From the Book[This essay was extracted from J. Progler, Books for Critical Consciousness: Forty Reviews (Penang, Citizens International, 2010), pp. 52-58. Consuming Environments: Television and Commercial Culture by Mike Budd, Steve Craig and Clay Steinman, with a foreword by George Gerbner (Rutgers University Press, 1999) is available for online preview reading here.]
Page 3: Many of us would describe the experience of television as entertainment, as an escape and diversion from the stress of the world and its work. Noticed or not, the experience of television is also one of the simulated abundance. Through the TV screen pours a cornucopia of images and sounds, of situation comedies, ads, soaps, ads, game shows, ads, promotions and ads, movies, news, ads, talk shows, and more ads. A new immigrant from a developing country might well identify the United States more with commercial abundance, overflowing supermarkets, and cable channels by the dozen than with values of democracy and freedom. Or abundance and democracy might seem intrinsically associated. Indeed, companies such as 7-11 and Burger King have campaigned on ‘freedom of choice,’ equating the diversity of similar products to the political franchise. Internationally and at home, the television screen has become the vanguard of commercial culture, as socioeconomic form that encourages more people to become consumers every year. Every year, too, experienced consumers find themselves shopping to meet more needs, or what seem to be needs, and spending more time working to pay for them. This is good for everyone, according to the values of commercial culture. The leading financial and political forces in the West have argued for the last century that the expansion of this culture at home and in less industrialized parts of the world improves the lot of humankind. It ‘develops’ the planet, transforming what is not human to human ends, radically altering the environment in the process.

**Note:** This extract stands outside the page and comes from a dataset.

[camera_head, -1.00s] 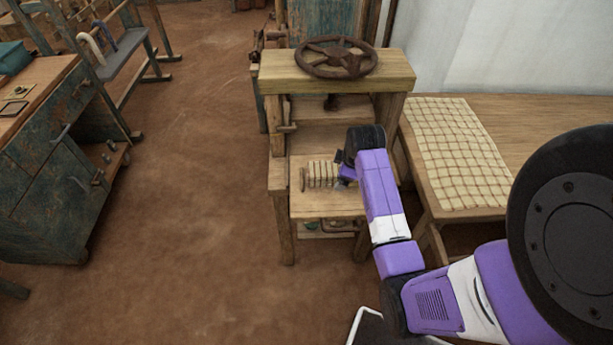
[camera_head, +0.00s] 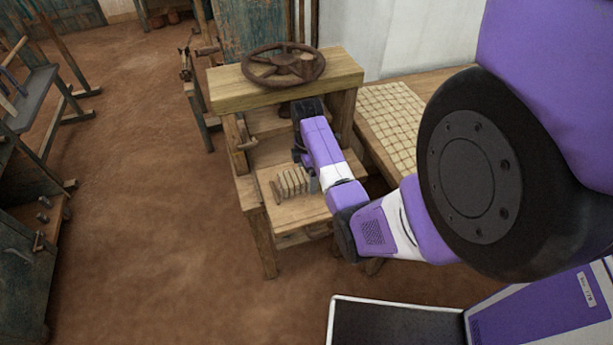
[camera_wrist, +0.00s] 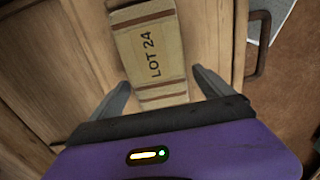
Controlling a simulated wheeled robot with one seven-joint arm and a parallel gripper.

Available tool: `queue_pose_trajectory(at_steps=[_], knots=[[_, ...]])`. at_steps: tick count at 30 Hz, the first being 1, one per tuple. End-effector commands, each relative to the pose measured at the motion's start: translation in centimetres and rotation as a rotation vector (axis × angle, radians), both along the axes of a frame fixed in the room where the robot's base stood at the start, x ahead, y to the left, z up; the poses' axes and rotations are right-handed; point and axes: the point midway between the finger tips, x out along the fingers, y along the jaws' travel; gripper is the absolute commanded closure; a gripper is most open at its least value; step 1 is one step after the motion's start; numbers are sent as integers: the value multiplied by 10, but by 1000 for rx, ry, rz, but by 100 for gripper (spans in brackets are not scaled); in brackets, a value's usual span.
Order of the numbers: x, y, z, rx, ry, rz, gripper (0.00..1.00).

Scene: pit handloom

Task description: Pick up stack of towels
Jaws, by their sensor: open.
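The stack of towels (camera_head: 291,184) is a cream bundle with darker stripes on the low wooden shelf (camera_head: 300,212) of a press. My gripper (camera_wrist: 163,90) is open, with one finger on each side of the bundle's near end and visible gaps between. In the head view my gripper (camera_head: 308,182) is at the bundle's right side, partly hidden by my arm.
The press has a thick top beam (camera_head: 340,76) with a rusty handwheel (camera_head: 284,66) above the shelf. A bench with a checked cloth (camera_head: 392,122) stands behind my arm at the right. A metal handle (camera_wrist: 262,45) is right of the bundle. Open floor (camera_head: 150,200) lies left.

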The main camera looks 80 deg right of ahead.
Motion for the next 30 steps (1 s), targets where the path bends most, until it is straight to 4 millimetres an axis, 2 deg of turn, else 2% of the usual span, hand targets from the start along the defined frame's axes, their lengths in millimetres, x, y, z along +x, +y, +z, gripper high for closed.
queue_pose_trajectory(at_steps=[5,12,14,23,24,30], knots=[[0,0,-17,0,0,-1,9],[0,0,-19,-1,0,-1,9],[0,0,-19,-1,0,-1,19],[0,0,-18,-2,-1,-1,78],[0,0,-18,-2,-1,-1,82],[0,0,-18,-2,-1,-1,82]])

Page 16: Commercial culture saturates identity in the United States, sometimes in ways not normally in view. As it has at least since the 1920s, this culture asks people to think of themselves as individuals in need who require commodities to become who they are, as private competitors for plenitude in interpersonal and economic markets. Although other social forces continue to define identity, the entertainments of commercial culture model this individuality. To do so effectively, as Lynn Spigel suggests, advertising early on adopted the ‘voice of an imaginary consumer.’ It learned to speak in terms meaningful to those it would target for sales. This has been key to commercialism’s hegemonic power. Not surprisingly in an individualistic culture, advertising on television and elsewhere has tended to adopt a voice that feels like an individual motivated not by a commercial system by personal desire, for a sense of generosity in oneself as well as for accumulation. Advertisers conceive this voice in the image of a shopper whose personal choices shape private life experience as well as the operations of the market. This is the imaginary voice television viewers are invited to assume for hours a day, so much so that it can seem like second nature, especially in combination with the print adds, billboards, and radio pitches that have survived earlier eras.